[START OF MATERIALS PROVIDED]

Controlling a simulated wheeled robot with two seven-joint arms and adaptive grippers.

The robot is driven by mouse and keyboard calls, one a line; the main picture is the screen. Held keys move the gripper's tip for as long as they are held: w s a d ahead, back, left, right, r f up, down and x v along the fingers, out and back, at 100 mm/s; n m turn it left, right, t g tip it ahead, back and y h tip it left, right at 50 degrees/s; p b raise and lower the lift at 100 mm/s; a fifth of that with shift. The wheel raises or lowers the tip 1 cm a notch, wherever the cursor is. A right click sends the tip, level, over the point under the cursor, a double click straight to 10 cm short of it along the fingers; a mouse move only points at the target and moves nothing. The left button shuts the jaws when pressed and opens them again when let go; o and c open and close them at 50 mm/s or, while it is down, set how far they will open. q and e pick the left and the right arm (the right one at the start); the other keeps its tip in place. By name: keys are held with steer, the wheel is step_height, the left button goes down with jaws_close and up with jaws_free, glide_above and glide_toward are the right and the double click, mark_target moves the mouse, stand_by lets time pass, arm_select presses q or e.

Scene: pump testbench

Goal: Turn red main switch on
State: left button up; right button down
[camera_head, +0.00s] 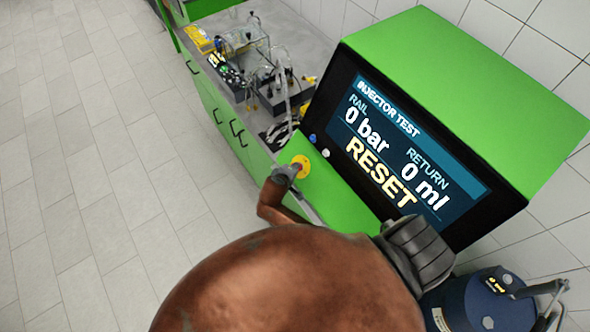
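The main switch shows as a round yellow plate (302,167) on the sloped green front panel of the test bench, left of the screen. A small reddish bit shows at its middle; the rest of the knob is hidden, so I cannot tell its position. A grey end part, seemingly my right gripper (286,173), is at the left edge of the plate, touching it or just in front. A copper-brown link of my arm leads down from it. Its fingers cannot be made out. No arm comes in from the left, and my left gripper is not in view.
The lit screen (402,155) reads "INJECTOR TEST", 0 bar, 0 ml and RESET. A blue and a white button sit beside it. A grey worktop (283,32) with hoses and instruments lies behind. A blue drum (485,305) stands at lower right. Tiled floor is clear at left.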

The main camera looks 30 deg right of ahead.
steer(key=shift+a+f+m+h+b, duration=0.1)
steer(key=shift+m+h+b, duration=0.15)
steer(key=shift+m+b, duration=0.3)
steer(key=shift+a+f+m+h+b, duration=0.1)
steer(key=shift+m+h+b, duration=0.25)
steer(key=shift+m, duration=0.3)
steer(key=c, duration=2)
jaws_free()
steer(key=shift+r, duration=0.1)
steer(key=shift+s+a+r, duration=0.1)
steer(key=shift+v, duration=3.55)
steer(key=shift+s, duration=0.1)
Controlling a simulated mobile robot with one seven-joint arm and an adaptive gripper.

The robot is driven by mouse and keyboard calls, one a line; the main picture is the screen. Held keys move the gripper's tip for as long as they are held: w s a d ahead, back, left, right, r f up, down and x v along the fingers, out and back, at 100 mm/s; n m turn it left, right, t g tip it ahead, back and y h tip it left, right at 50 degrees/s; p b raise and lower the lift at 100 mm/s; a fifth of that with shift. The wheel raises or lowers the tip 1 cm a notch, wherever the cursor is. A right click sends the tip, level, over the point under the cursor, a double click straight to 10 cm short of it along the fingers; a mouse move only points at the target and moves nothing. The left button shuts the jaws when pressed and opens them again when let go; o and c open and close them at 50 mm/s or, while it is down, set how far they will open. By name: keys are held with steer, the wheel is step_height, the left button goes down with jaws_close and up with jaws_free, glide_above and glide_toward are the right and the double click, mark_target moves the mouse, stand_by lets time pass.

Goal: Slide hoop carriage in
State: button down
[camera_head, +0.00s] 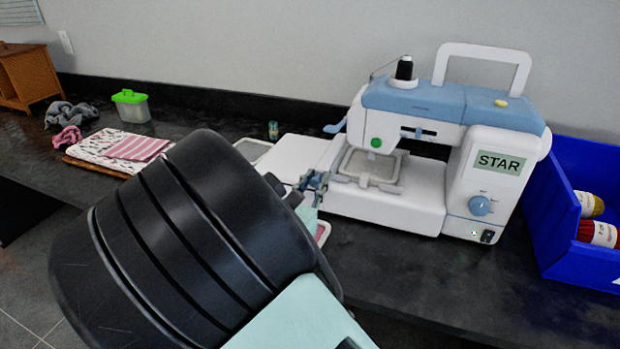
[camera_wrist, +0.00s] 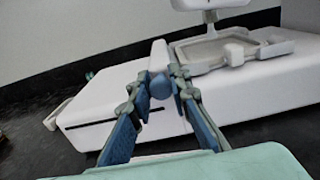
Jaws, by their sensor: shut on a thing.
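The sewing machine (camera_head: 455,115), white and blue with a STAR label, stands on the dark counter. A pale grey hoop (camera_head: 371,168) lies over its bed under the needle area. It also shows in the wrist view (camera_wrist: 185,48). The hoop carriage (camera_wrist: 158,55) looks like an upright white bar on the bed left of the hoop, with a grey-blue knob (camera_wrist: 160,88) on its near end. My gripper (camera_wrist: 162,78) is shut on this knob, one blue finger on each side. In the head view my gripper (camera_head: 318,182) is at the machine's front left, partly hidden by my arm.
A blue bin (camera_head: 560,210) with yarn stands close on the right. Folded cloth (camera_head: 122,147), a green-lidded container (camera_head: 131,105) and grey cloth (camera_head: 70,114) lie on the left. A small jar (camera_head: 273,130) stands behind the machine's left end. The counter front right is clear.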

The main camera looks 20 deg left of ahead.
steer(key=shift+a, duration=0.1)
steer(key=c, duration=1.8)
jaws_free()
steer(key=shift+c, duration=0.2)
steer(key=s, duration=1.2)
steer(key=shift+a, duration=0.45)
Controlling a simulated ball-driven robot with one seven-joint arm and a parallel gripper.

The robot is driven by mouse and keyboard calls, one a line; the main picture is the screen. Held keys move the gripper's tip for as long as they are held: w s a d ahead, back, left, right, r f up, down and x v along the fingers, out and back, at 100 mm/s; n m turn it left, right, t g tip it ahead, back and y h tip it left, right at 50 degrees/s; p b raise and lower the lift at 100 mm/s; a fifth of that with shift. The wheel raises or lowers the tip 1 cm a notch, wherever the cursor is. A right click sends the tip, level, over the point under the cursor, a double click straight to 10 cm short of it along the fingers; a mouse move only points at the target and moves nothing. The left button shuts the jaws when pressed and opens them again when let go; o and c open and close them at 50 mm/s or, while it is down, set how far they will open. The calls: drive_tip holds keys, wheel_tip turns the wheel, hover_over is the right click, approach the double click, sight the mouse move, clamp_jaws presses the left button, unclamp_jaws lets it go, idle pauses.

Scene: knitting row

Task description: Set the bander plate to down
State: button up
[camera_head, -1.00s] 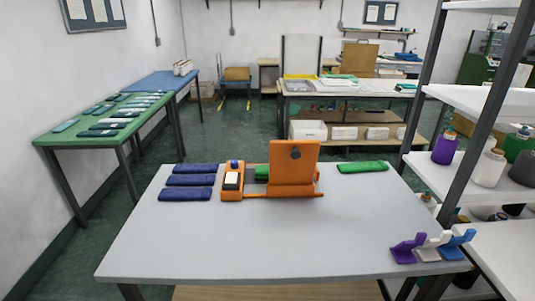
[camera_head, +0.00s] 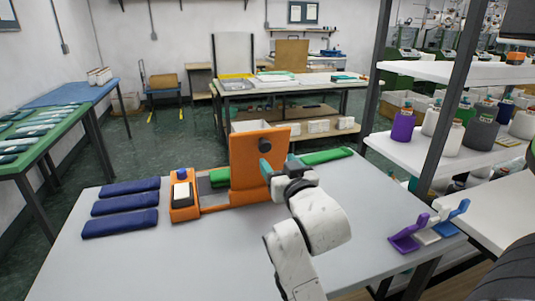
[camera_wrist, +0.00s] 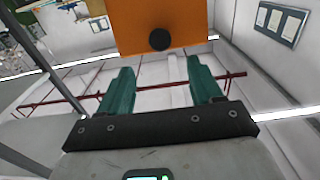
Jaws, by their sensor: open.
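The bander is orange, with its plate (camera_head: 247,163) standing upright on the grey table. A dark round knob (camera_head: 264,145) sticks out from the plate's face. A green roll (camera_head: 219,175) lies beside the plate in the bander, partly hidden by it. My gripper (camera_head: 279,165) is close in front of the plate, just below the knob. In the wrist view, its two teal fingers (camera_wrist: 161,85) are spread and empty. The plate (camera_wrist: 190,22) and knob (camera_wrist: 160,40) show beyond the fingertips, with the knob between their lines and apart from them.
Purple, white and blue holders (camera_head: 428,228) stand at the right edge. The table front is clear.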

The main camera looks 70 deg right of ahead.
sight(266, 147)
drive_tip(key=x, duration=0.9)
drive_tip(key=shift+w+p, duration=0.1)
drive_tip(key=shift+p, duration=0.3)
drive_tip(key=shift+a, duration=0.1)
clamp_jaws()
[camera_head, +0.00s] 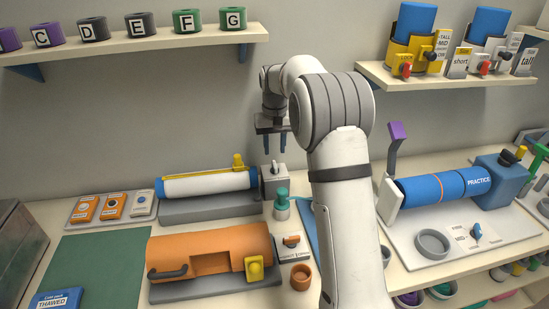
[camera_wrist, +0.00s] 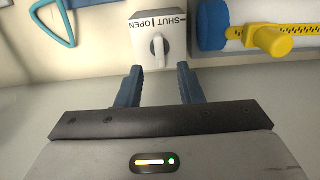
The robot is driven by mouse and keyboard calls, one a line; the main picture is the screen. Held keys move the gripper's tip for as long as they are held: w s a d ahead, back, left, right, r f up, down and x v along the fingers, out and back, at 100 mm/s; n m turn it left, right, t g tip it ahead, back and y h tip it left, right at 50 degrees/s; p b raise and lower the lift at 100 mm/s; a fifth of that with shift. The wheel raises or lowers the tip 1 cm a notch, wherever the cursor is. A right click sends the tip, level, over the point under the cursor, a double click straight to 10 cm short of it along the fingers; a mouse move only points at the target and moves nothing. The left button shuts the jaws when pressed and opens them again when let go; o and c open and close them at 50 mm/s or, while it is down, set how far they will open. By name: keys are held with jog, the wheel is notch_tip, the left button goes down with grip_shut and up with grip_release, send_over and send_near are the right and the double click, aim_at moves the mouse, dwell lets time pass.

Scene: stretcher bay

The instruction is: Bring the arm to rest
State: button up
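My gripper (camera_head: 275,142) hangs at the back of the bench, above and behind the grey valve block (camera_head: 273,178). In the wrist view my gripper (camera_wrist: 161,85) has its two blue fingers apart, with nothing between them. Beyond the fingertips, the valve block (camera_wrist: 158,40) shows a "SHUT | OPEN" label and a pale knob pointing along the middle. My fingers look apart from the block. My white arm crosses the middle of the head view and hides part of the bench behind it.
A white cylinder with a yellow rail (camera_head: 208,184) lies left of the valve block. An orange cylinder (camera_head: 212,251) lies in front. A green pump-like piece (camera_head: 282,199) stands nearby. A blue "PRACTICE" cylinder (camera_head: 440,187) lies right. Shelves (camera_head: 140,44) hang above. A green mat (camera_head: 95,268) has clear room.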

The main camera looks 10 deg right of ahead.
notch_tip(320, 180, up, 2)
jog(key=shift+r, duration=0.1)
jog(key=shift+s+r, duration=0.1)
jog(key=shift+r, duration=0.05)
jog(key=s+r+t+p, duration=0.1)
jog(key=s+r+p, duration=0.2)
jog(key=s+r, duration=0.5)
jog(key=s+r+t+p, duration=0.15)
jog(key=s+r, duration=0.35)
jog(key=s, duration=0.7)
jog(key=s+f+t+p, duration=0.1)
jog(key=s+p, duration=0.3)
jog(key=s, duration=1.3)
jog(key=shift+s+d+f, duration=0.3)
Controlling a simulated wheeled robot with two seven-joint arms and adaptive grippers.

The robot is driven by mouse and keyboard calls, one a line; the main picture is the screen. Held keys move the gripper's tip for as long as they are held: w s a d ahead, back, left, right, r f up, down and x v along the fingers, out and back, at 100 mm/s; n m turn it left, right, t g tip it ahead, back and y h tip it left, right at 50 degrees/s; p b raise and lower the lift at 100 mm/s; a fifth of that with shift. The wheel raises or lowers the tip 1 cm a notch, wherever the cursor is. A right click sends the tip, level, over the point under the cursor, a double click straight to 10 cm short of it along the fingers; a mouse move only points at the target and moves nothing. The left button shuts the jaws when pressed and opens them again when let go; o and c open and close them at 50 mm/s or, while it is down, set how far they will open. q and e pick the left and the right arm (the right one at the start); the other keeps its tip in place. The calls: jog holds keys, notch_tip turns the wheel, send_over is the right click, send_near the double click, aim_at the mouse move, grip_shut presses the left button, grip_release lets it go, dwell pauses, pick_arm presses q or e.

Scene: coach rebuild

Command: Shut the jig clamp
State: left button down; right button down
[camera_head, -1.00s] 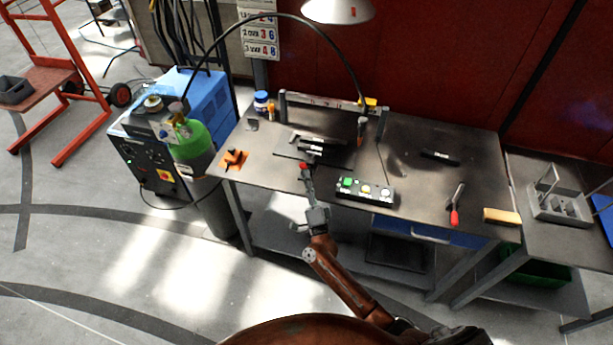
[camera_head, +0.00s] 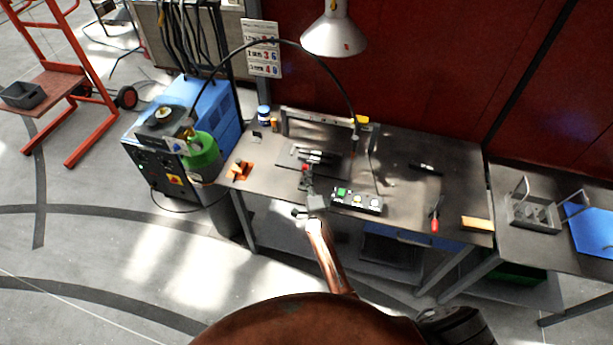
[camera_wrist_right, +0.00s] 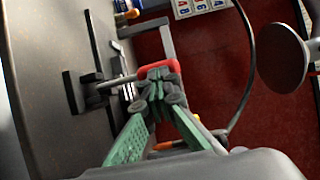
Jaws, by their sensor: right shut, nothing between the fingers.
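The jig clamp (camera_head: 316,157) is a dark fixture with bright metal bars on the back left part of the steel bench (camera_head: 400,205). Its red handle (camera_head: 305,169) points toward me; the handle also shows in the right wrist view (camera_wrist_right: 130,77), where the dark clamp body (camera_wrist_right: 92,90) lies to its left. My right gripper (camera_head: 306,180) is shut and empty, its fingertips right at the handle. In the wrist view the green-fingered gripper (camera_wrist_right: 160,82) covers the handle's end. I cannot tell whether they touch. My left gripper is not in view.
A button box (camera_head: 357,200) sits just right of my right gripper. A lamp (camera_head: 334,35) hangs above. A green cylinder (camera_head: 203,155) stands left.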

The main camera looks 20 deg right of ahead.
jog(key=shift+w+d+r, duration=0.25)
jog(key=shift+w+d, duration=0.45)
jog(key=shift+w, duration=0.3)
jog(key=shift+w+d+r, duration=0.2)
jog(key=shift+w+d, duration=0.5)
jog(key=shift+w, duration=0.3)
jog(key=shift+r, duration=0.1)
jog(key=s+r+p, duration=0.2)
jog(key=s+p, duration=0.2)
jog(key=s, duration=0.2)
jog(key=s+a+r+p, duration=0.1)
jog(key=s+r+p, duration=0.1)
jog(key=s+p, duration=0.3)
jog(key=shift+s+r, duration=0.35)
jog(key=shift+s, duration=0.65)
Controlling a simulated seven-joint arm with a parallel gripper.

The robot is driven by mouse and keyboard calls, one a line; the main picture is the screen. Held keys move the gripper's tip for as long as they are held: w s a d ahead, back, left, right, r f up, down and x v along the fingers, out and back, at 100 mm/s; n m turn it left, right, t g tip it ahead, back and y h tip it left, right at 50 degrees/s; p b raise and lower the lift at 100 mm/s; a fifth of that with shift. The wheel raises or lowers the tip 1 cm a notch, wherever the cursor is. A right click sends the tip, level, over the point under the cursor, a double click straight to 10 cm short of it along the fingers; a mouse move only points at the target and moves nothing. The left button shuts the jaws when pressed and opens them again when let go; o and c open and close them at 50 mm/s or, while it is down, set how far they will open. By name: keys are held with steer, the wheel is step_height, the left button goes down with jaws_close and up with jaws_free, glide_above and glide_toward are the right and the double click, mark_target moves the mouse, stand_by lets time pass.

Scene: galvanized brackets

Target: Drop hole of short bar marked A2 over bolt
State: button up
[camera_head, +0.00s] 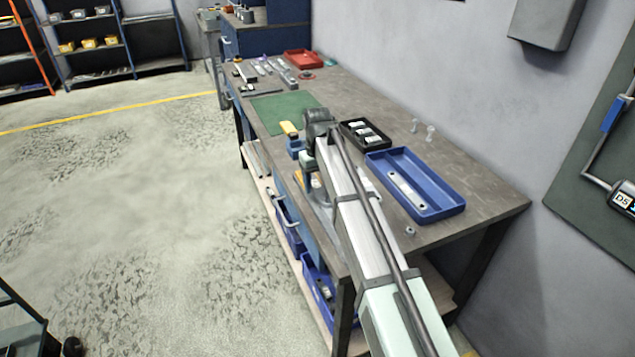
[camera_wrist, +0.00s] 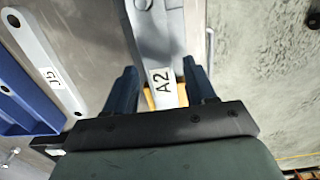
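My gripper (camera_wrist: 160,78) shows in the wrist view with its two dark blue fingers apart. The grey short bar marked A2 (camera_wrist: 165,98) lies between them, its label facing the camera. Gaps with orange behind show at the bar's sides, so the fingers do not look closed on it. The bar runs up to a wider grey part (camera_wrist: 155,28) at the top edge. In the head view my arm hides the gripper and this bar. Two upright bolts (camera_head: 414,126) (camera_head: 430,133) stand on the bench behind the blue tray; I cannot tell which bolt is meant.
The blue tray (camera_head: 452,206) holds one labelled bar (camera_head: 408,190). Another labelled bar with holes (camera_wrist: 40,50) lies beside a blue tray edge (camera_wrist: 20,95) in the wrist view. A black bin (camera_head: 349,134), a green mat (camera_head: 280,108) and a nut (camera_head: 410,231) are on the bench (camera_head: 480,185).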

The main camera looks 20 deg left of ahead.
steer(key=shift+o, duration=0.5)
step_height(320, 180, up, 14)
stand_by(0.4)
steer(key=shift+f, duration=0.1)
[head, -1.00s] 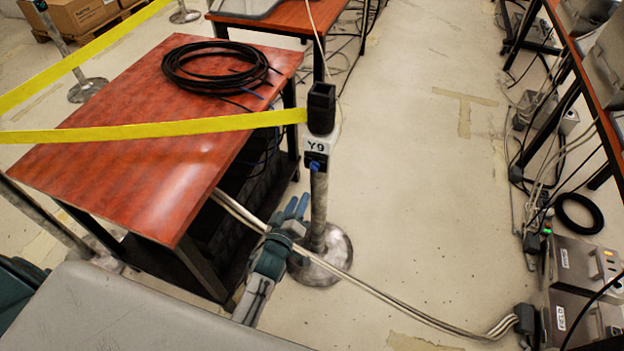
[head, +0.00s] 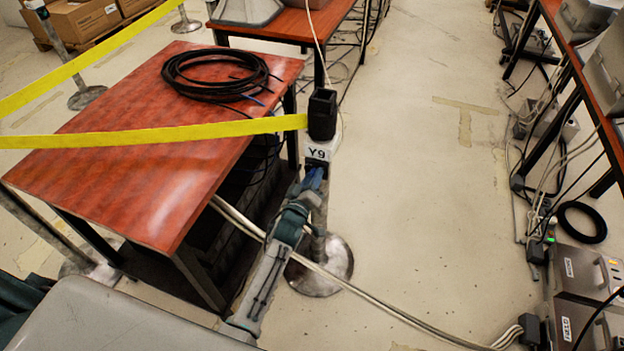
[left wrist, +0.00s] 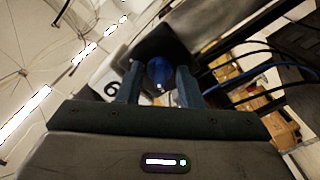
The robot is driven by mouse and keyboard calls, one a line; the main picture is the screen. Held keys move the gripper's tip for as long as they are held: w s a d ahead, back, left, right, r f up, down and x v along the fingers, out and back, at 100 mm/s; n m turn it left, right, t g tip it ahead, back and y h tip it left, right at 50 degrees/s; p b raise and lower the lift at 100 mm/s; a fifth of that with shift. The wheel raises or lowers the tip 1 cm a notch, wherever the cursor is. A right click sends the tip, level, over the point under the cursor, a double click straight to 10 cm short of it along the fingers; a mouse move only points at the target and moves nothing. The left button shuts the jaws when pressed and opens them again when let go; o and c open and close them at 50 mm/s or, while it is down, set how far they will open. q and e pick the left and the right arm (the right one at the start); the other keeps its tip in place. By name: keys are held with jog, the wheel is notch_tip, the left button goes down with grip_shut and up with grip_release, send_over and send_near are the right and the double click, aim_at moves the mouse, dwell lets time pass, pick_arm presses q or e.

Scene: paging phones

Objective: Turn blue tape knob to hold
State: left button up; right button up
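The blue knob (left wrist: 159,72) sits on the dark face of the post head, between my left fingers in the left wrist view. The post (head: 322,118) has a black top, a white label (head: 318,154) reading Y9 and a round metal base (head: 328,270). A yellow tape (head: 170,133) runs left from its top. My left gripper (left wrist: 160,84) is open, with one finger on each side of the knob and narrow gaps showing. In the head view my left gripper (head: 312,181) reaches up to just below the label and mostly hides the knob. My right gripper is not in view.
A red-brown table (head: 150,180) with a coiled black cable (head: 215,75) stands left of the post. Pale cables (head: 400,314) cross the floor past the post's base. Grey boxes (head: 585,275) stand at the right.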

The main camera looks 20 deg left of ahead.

[END OF MATERIALS PROVIDED]

TASK DESCRIPTION —
Lines from the start of the material above through the line containing "State: left button up; right button down" are to be duplicated exactly, and only those.

EXPECTED OUTPUT —
Controlling a simulated wheeled robot with two seven-joint arms and adaptive grippers.

The robot is driven by mouse and keyboard calls, one a line; the main picture is the screen. Held keys move the gripper's tip for as long as they are held: w s a d ahead, back, left, right, r f up, down and x v along the fingers, out and back, at 100 mm/s; n m turn it left, right, t g tip it ahead, back and y h tip it left, right at 50 degrees/s; p b raise and lower the lift at 100 mm/s; a fifth of that with shift. The wheel raises or lowers the tip 1 cm a notch, wherever the cursor is. A right click sends the tip, level, over the point under the cursor, a double click straight to 10 cm short of it along the fingers; a mouse move only points at the target and moves nothing. The left button shuts the jaws when pressed and opens them again when let go; o and c open and close them at 50 mm/s or, while it is down, set how far they will open. q and e pick the left and the right arm (the right one at the start); the other keeps its tip in place. By name: keys are held with steer, the wheel is step_height, the left button goes down with jaws_close and up with jaws_free, glide_above and glide_toward are the right and the double click, mark_target moves the mouse, stand_by lets time pass, arm_select presses q or e.

Scene: pump testbench

Goal: Turn red main switch on
State: left button up; right button down

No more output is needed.